65. Memorandum From the Joint Chiefs of Staff to Secretary of Defense McNamara1



  • Future of the Ryukyu Islands (U)
(S) Reference is made to JCSM–760–65, dated 16 October 1965, subject: “US-Japan Relations (U),”2 in which the Joint Chiefs of Staff agreed that the Departments of State and Defense should study US-Japanese relations, including an analysis of whether administrative responsibility for the Ryukyuan population could be carried out by Japan without impairing the value of our bases in the Ryukyus. Because of the strategic importance of the Ryukyus to the US military posture in the Pacific, the Joint Chiefs of Staff have considered separately the future of these islands. The views of the Joint Chiefs of Staff are set forth in the Appendix3 hereto and their conclusions follow:
Reversion of the Ryukyus to Japanese control would degrade the US strategic posture and seriously impair the US military position in the Far East. Exclusive US jurisdiction over the Ryukyus will continue for the foreseeable future to be essential to US and Free World security interests. Recent political problems with Japan over US use of Okinawa in support of Vietnam operations indicate the nature of the difficulties which the United States would likely encounter if the Ryukyus were under Japanese administrative control, even with special treaty provisions. This is particularly true [1 line of source text not declassified].

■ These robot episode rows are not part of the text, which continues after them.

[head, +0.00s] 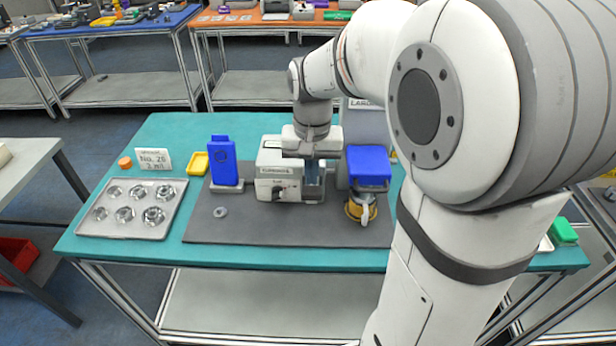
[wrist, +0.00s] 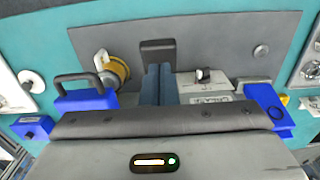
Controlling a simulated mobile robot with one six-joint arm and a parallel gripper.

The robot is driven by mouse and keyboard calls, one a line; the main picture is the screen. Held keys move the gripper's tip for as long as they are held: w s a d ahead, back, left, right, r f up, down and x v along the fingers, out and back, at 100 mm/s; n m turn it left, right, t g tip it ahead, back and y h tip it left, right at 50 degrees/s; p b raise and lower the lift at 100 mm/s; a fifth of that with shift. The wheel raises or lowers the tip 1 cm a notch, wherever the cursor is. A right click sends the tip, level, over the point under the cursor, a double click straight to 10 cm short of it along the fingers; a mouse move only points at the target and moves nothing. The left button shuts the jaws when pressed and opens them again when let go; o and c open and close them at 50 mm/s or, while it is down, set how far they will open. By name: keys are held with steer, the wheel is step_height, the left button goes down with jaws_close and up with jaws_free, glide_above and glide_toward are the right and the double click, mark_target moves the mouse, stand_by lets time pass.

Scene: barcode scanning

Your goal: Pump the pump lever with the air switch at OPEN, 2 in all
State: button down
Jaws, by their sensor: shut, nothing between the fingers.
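The white machine (head: 277,172) stands on the grey mat, with a small black-and-white switch (head: 278,191) on its front; the switch also shows in the wrist view (wrist: 203,75). I cannot read whether it is at OPEN. A dark flat pad (wrist: 157,50), which looks like the pump lever, shows just beyond my fingertips in the wrist view. My gripper (head: 314,182) points down at the machine's right side. In the wrist view its fingers (wrist: 158,85) are together and empty, close to the pad; whether they touch it is unclear.
A blue block with a handle (head: 368,166) and a yellow spool (head: 361,209) stand right of the machine. A blue upright holder (head: 223,163) stands left. A metal tray (head: 132,208) of round parts lies far left. The mat's front (head: 290,232) is clear.

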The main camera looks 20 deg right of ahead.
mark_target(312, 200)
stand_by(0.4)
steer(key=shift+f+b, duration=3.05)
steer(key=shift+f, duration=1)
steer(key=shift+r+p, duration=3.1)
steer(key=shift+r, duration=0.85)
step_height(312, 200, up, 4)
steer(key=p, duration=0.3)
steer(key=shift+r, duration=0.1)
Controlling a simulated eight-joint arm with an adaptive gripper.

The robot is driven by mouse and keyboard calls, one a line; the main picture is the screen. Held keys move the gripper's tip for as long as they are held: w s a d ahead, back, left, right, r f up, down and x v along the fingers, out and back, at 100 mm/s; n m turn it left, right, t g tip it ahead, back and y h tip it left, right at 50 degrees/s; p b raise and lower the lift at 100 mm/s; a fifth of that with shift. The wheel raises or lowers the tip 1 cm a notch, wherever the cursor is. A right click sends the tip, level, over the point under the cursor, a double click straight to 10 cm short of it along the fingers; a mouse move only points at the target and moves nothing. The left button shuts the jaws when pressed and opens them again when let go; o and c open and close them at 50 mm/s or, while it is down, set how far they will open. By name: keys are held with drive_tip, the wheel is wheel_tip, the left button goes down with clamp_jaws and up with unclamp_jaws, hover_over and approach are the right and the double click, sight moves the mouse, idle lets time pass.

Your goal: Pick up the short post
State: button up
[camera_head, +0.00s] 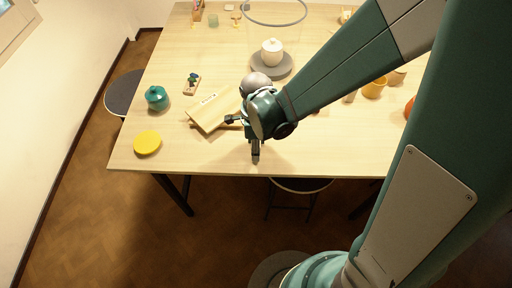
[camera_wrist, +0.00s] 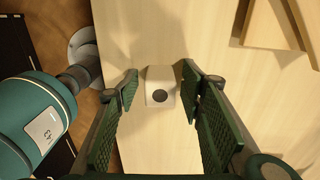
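In the wrist view a short pale post (camera_wrist: 160,87) with a dark round spot on its end face stands on the table, between my fingers. I take it to be the short post. My gripper (camera_wrist: 160,80) is open, with one green finger on each side of the post and a visible gap on both sides. In the head view my gripper (camera_head: 244,136) is low over the front part of the table. The post cannot be made out there, where my gripper and wrist cover that spot.
A pale wooden board (camera_head: 208,113) lies just left of my gripper. A teal jar (camera_head: 157,98) and a yellow disc (camera_head: 147,143) stand farther left. A white lidded pot (camera_head: 271,50) sits on a grey disc (camera_head: 285,70) behind. The table's front edge is close.

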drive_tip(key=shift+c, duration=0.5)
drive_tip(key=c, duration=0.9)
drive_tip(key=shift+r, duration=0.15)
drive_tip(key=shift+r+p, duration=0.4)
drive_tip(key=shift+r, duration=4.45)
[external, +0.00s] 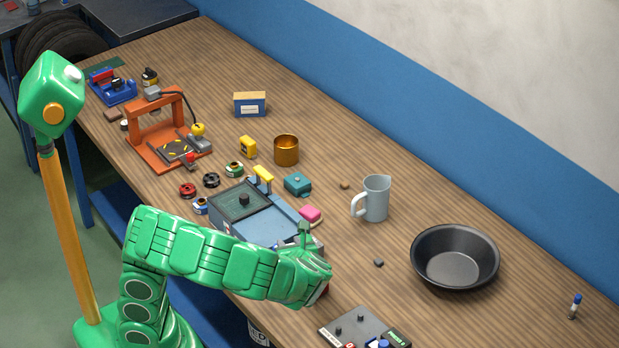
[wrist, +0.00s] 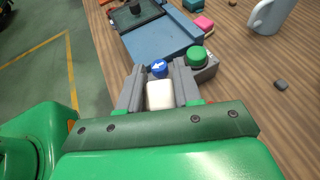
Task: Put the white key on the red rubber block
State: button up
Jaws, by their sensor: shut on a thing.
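The white key (wrist: 160,95) is a small white block between the two grey fingers of my gripper (wrist: 160,78) in the wrist view. My gripper is shut on it. In the external view my gripper (external: 314,277) is at the near edge of the table, beside the blue-grey machine; the key is hidden there.
A blue arrow button (wrist: 158,68) and a green knob (wrist: 197,57) sit just past my fingertips. The blue-grey machine (external: 268,221) stands left of the gripper. A grey jug (external: 375,199), a black pan (external: 454,259) and a button panel (external: 350,326) stand to the right.

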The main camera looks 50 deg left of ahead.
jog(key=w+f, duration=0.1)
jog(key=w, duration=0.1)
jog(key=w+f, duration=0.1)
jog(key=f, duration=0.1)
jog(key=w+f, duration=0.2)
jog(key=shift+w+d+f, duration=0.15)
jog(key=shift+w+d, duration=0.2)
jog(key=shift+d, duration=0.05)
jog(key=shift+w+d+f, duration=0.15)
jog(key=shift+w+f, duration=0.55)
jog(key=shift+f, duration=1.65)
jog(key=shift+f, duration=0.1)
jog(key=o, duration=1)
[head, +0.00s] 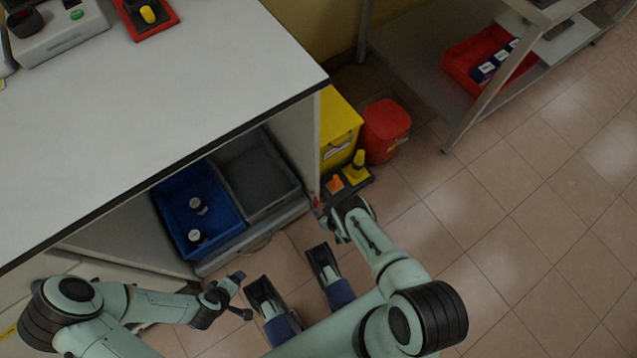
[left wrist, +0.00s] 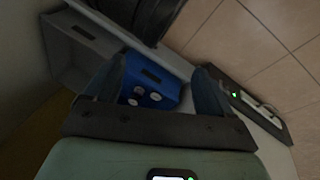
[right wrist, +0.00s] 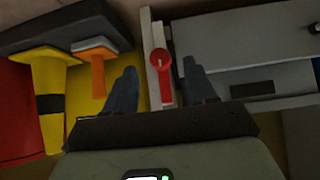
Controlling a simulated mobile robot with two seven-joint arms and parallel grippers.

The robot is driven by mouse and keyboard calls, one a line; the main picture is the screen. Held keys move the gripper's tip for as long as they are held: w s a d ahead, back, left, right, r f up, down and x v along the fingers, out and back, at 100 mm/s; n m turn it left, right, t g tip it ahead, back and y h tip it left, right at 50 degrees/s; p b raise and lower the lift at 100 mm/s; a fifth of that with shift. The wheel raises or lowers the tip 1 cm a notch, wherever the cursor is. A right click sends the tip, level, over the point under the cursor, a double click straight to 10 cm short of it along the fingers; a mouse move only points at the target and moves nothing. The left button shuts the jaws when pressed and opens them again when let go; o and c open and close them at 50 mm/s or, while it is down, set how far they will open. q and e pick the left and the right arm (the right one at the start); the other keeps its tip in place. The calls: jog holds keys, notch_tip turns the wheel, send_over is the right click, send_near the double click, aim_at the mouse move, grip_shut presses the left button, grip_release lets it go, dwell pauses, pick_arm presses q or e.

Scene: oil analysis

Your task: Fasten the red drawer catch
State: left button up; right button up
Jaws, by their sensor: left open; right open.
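The red drawer catch (right wrist: 163,75) sits on a pale upright panel in the right wrist view. It shows as a small red spot (head: 318,203) at the cabinet's front edge in the head view. My right gripper (right wrist: 161,88) is open, with one finger to each side of the catch in the picture; I cannot tell whether they touch it. The drawer (head: 262,232) holds a blue crate (head: 163,210) and a grey crate (head: 290,190) under the worktop. My left gripper (head: 232,290) is open, and the blue crate (left wrist: 172,87) shows between its fingers, apart from them.
The worktop (head: 170,90) overhangs the drawer. A metal rack (head: 470,125) stands at back right. Floor at right is clear.

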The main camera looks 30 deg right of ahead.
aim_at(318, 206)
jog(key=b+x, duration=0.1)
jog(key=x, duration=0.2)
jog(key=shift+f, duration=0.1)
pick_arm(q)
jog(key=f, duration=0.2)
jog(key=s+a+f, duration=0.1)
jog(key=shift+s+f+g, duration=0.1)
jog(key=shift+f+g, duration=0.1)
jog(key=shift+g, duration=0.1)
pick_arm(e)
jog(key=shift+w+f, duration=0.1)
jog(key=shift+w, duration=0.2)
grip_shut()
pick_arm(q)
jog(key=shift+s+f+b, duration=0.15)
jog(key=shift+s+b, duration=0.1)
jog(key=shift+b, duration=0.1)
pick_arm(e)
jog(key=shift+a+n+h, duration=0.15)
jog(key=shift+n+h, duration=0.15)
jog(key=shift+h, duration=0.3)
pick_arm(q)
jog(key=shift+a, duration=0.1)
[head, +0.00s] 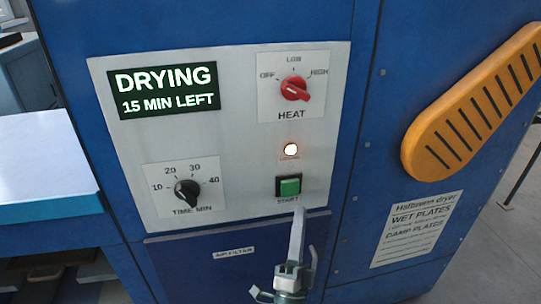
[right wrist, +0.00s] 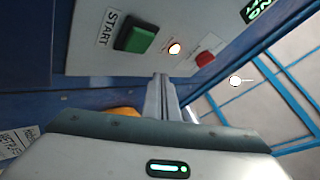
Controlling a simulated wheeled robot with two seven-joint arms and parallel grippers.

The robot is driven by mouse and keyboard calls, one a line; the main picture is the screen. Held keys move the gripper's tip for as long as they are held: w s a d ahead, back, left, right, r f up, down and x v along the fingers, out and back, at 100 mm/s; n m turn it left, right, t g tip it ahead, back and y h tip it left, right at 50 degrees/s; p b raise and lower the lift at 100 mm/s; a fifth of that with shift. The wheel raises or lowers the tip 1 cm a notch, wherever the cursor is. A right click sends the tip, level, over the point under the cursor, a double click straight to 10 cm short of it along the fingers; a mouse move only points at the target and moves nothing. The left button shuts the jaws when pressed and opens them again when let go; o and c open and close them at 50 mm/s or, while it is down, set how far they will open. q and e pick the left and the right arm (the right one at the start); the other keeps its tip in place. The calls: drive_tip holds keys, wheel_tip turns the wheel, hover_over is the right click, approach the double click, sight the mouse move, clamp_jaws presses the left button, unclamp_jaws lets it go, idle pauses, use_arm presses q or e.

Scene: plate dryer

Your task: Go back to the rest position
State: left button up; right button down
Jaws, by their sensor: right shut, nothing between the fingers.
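My right gripper (head: 299,212) is shut and empty, its fingers just below the green START button (head: 289,187) on the dryer's control panel (head: 240,130). In the right wrist view the shut fingers (right wrist: 161,78) point up toward the panel, beside the green button (right wrist: 137,38); I cannot tell whether they touch the panel. The display (head: 167,91) reads DRYING, 15 MIN LEFT. The lamp (head: 291,149) above the button is lit. The red HEAT knob (head: 294,89) and the black TIME knob (head: 187,192) are on the panel. My left gripper is not in view.
The blue dryer body (head: 365,150) fills most of the view. An orange slotted handle or guard (head: 470,105) is on its right, above a paper notice (head: 417,229). A pale tabletop (head: 45,165) is at the left. Grey floor shows at the right.

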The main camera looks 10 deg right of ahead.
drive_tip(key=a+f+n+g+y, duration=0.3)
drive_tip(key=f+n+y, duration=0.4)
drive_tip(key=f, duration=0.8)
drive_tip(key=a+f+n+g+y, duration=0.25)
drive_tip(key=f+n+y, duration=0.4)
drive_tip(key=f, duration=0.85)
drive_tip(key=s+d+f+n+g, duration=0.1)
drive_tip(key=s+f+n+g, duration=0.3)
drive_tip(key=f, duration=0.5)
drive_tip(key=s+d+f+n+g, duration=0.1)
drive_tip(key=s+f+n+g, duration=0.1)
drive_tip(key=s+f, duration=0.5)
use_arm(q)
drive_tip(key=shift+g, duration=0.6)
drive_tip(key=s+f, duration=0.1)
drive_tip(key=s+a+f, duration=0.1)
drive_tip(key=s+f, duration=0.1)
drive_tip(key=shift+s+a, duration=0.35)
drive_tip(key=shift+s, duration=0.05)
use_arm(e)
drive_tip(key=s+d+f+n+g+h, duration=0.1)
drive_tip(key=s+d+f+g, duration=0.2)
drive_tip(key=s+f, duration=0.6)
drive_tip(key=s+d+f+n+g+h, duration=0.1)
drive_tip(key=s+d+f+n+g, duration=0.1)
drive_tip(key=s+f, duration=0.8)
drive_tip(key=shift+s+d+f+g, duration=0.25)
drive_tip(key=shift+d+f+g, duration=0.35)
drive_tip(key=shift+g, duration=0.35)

In view of the increasingly aggressive posture of Communist China, its growing nuclear capability, and the unsettled conditions in Southeast Asia, as well as in other areas around the periphery of Communist China, it would be premature and unrealistic to attempt to draw up a timetable for returning the Ryukyus to Japanese control.
Unilateral US control of Ryukyuan administrative procedures is essential for as long as we maintain major bases there to prevent the [Page 133] direct imposition of political limitations by another country upon the utilization of our Okinawa-based forces, equipment, materiel, and other resources. Less than full US administrative control of Okinawa would inhibit the operational flexibility of US military forces based there and might directly affect our nuclear capabilities in the Far East. Therefore, any transfer of administrative rights over the Ryukyus to Japan would severely dilute the military value of our Okinawan bases, particularly if there should be a change adverse to US interests in the Government or policies of Japan.
Demonstrated Japanese reluctance to share proportionately in Free World defense in the Pacific strengthens the requirement for continued US jurisdiction over Okinawa. Although the United States is exerting pressure on Japan to increase its defense effort, that pressure has not resulted in significant increases in its defense budget or in the scope of its defense mission, and it is premature to anticipate developments in this direction which would decrease the need for continued control of Okinawa by the United States.
The political situation appears to have improved somewhat since last July. Japanese officials have gone out of their way, on a number of occasions, to give public assurance of their acquiescence in the continuation of full US jurisdiction over the Ryukyus in order to insure the effectiveness of our military bases on Okinawa.
The Joint Chiefs of Staff do not concur in proposals to relinquish administrative authority over the Ryukyus to Japan or to share such authority with Japan. They do agree that the United States should continue to eliminate those restrictions on the private freedoms of the Ryukyuan people which are not essential to the maintenance of the security of US military installations or of the Ryukyus themselves. The United States should also continue to transfer additional functions to the Ryukyuan Government, provided that such actions do not adversely affect US security interests or impair our freedom of military action.
The United States should continue to provide economic aid based on the capability of the Ryukyuan economy to utilize such aid efficiently. Increased Japanese economic aid and technical assistance should be welcomed and encouraged. However, the United States should continue to exercise basic control over the Government of Japan’s participation in the economic assistance program for the Ryukyus within the context of present US-Japanese agreements on this subject.
The United States should continue to use the US-Japan Consultative Committee, now operating under enlarged terms of reference, to accommodate Japan’s legitimate concern for her nationals in the Ryukyus.
(U) The Joint Chiefs of Staff recommend that the Appendix be approved for incorporation in the Department of Defense portion of the forthcoming studies on this subject.
For the Joint Chiefs of Staff:
John P. McConnell 4
Acting Chairman
Joint Chiefs of Staff
  1. Source: Washington Nationals Records Center, OSD/OASD/ISA Files, FRC 330 70 A 1266, 092 Ryukyus. Secret.
  2. Not found.
  3. Attached but not printed. This report was to serve as a basic document for an interdepartmental study of the Ryukyu question. (Memorandum from Maurice W. Roche to the Chairman, Joint Chiefs of Staff, February 21, 1966; Washington National Records Center, OSD/OASD/ISA Files, FRC 330 70 A 1266, 092 Ryukyus)
  4. Printed from a copy that indicates McConnell signed the original.